Au-delà des aspects légendaires ou historiques, il s’agit de dire qui est Jésus, l’enfant de la crèche : à l’image du nouvel astre lumineux apparu dans le ciel, Jésus est le Christ, celui qui vient manifester la lumière de Dieu au monde, pour éclairer et illuminer notre route.

Le mot « épiphanie » signifie « manifestation » ou « apparition ». Et pour Matthieu, c’est évident : Jésus est le Messie tant attendu, le porteur de l’Esprit de Dieu, celui qui sera lumière du monde (Jn 1, 9 ; Jn 8, 12), lumière pour éclairer les nations (Lc 2, 32). 
Il invite les lecteurs/ auditeurs de l’évangile à le reconnaître avec les mages.

Il nous invite – nous aussi – à nous mettre en quête spirituelle, à prendre notre bâton de pèlerin, pour nous mettre en route aux côtés des mages, et entrer dans la joie de ceux qui, à la vue de l’astre, ont reconnu en Jésus la lumière, susceptible de les guider.

* On peut donc, dans une lecture symbolique de ce récit, nous identifier ou nous projeter sur ces personnages que sont les mages.
La légende et la tradition ont identifié leur cheminement à notre pèlerinage à travers l’existence :

Tout comme eux, nous suivons, nous aussi, l’étoile de notre aspiration : elle se lève à l’horizon de notre cœur, elle guide notre œil, pour nous conduire au but, après maints détours, jusqu’à la maison où nous serons vraiment chez nous.

La question est de savoir quelle est pour nous cette étoile qui nous fait briller les yeux ?
Aspirer à plus d’avoir ou de pouvoir ? (Comme la société nous y invite… et comme Hérode le veut) ou davantage, aspirer à une vrai connaissance ? à notre vrai Soi en communion avec Dieu… à une croissance spirituelle et relationnelle… à une vie plus épanouie, à la paix intérieure, à une forme d’illumination ?

Quel est notre œil, notre regard ? De quoi avons-nous vraiment soif ?
Quelle est notre étoile ? Qu’est-ce qui nous guide ?

La légende et la tradition ont changé les trois mages en rois, un jeune, un vieux et un noir.
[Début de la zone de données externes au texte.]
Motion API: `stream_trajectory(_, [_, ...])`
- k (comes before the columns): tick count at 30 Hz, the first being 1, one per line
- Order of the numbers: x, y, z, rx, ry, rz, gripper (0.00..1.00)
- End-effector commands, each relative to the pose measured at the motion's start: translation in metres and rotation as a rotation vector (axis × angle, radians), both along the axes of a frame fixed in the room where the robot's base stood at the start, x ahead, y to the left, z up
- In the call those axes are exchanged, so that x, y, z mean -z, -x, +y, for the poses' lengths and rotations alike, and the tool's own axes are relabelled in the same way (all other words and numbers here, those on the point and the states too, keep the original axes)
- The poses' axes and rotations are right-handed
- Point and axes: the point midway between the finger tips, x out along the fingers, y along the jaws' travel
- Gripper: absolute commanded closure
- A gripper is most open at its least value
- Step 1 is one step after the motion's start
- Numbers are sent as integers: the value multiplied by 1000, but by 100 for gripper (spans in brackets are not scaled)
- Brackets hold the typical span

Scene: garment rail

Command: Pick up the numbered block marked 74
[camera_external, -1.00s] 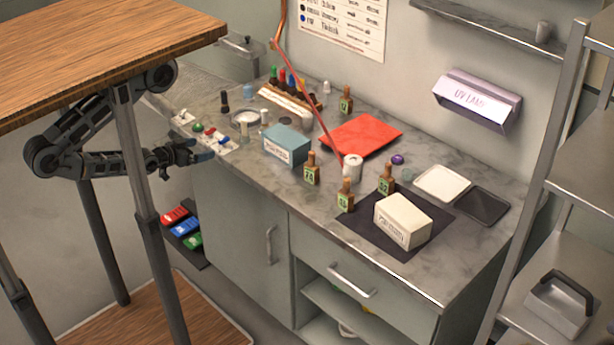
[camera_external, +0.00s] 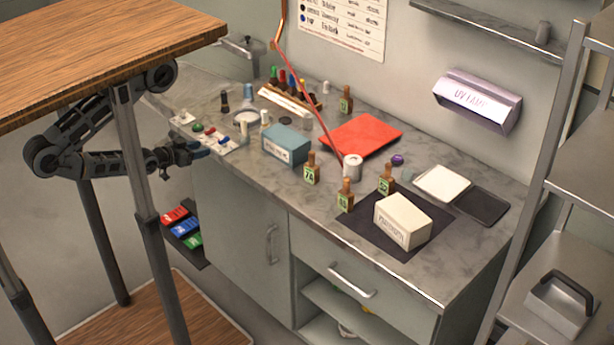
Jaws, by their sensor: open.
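Several brown wooden numbered blocks with narrow tops and green labels stand upright on the grey counter (camera_external: 250,178). The block whose label looks like 74 (camera_external: 311,170) stands in front of the blue-grey box, near the counter's front edge. Other numbered blocks stand to its right, at the front (camera_external: 345,197), by the dark mat (camera_external: 386,182) and at the back (camera_external: 345,101); their numbers are hard to read. My gripper (camera_external: 207,150) is open and empty at the counter's left front edge, well left of the 74 block and apart from it.
A white box (camera_external: 403,220) sits on the dark mat (camera_external: 360,226). A red tray (camera_external: 361,136) lies behind. Small bottles and a white palette (camera_external: 222,143) crowd the left. A wooden tabletop (camera_external: 90,55) overhangs my arm.

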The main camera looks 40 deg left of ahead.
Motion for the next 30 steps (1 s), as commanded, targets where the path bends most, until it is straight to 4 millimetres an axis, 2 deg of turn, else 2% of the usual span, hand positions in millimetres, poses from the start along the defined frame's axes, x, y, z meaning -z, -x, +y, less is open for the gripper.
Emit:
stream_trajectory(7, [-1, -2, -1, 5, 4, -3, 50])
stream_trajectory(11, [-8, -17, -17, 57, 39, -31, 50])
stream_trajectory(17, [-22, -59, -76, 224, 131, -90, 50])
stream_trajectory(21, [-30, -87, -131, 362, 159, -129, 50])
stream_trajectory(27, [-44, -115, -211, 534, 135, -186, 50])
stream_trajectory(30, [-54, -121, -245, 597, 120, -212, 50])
Peut-être pour signifier que l’être humain doit se mettre tout entier en chemin – avec tout ce qu’il est – pour trouver l’enfant dans la crèche et l’adorer… pour accéder à l’enfant intérieur créé à l’image de Dieu… pour accéder son vrai Soi en communion avec Dieu…. pour découvrir la part humble et lumineuse de soi-même, libérée de la puissance de l’égo.

S’étant prosternés devant l’enfant, les mages ont atteint le but de leur pèlerinage et de leur vie. Ils ont atteint la joie véritable.

Serait-ce un message pour nous rappeler que la véritable joie n’est pas pour Hérode, c’est-à-dire pour ceux qui, comme lui, ne rêvent que d’un toujours plus – plus d’avoir et de pouvoir – mais qu’elle n’est, en réalité, accessible qu’aux humbles… à ceux, qui comme les mages, sont prêts à se mettre en question, en quête, en recherche, et à se dépouiller de leurs biens, à donner et offrir leurs dons ?

N’est-ce pas d’ailleurs un enseignement que rappellera aussi Jésus : « Heureux les pauvres de cœur, les pauvres en eux-mêmes, le royaume des cieux est à eux » (Mt 5,3).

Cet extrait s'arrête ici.